ATENÇÃO: Esse artigo contém spoilers do filme “Limite”, produzido por Mário Peixoto, entre 1930 e 1931

Duas mulheres e um homem se encontram num barco em alto-mar. Estão em farrapos e, por algum motivo, não se preocupam com essa condição. Sem sabermos o porquê, os três não remam: entregaram-se, desistiram da vida após viverem dramas que lhes tiraram a vontade de continuar a viver. Assim começa “Limite”, único trabalho fílmico completo na carreira do cineasta carioca, Mário Peixoto. A obra que, de acordo com Joel Yamaji (2007, p. 5), é a primeira no Brasil a dialogar com um cinema de vanguarda estética, foi considerado uma das melhores produções nacionais até hoje.
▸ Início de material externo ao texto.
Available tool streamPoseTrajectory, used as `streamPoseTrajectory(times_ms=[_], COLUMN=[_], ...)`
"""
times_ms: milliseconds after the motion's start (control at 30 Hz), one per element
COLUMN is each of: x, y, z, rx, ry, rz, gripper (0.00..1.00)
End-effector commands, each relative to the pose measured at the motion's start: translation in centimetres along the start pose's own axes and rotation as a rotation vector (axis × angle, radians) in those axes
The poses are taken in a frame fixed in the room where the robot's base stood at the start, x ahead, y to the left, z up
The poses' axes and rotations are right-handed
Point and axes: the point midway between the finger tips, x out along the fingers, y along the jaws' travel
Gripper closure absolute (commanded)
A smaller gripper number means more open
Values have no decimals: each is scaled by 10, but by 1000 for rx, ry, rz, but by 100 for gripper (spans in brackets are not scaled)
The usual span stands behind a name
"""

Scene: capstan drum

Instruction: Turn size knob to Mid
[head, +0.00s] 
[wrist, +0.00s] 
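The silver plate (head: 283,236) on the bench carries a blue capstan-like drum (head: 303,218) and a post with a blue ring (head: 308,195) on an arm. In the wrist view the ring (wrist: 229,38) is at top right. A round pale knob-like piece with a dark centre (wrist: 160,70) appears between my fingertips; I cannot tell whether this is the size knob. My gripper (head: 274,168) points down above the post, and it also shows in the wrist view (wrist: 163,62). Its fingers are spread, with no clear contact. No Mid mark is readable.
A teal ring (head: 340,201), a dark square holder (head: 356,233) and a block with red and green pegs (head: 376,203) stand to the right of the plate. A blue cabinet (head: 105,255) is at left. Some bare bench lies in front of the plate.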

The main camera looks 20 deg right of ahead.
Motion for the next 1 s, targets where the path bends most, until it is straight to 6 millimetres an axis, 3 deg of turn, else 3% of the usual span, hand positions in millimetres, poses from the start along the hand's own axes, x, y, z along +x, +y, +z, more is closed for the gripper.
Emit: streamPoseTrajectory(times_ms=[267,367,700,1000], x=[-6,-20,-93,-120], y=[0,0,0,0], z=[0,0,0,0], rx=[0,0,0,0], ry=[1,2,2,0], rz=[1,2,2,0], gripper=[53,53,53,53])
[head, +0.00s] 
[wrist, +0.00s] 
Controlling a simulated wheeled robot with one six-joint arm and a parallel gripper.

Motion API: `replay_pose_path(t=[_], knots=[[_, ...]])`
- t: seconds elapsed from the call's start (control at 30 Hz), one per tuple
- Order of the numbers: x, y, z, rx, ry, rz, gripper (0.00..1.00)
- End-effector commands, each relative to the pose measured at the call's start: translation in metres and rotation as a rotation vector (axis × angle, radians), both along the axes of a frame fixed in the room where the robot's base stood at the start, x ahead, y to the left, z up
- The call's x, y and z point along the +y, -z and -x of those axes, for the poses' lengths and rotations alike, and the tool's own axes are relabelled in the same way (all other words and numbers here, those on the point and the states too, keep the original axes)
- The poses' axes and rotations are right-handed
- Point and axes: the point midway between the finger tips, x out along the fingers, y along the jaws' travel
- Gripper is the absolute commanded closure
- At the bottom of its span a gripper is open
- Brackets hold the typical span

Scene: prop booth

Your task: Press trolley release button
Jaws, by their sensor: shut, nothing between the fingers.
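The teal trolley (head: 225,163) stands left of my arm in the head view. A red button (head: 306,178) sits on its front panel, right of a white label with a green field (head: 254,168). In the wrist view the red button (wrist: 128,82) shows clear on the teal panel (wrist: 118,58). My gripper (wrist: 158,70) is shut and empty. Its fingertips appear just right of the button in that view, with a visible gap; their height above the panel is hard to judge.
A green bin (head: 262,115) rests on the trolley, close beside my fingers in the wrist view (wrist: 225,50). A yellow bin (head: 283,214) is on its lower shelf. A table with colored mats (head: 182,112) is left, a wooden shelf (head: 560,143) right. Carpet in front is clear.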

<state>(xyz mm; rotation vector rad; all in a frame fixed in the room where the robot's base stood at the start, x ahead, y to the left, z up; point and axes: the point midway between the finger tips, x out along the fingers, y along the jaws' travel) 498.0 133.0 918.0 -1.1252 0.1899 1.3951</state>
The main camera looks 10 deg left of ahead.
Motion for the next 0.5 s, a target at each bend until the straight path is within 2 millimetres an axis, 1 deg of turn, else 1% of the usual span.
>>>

Na medida em que o filme avança, temos conhecimento das tragédias ao redor das vidas desses três personagens. Jamais é mencionado seus nomes, nem ouvimos suas vozes, apenas assistimos seus olhares tristes, relembrando os dramas que os levaram até aquele barco sem destino.


A primeira narrativa é de uma mulher que está sentada à proa. A câmera em plongée a filma de cima para baixo. Tal posicionamento traz à personagem um ar de inferioridade diante do mar sem fim, um recurso muito utilizado quando se quer transmitir certa impotência do indivíduo diante da natureza, ou de alguma situação que foge ao controle do sujeito representado na película (MARTIN, 2005, p. 51). Em contrapartida, quando entramos no drama dessa mulher, a câmera nos leva a vê-la numa janela, atrás das grades de madeira. O roteiro volta no tempo e passa a narrar o que aconteceu com a moça que estava esfarrapada no barco, usando o flashback como recurso cinematográfico, pouco utilizado nos filmes até então.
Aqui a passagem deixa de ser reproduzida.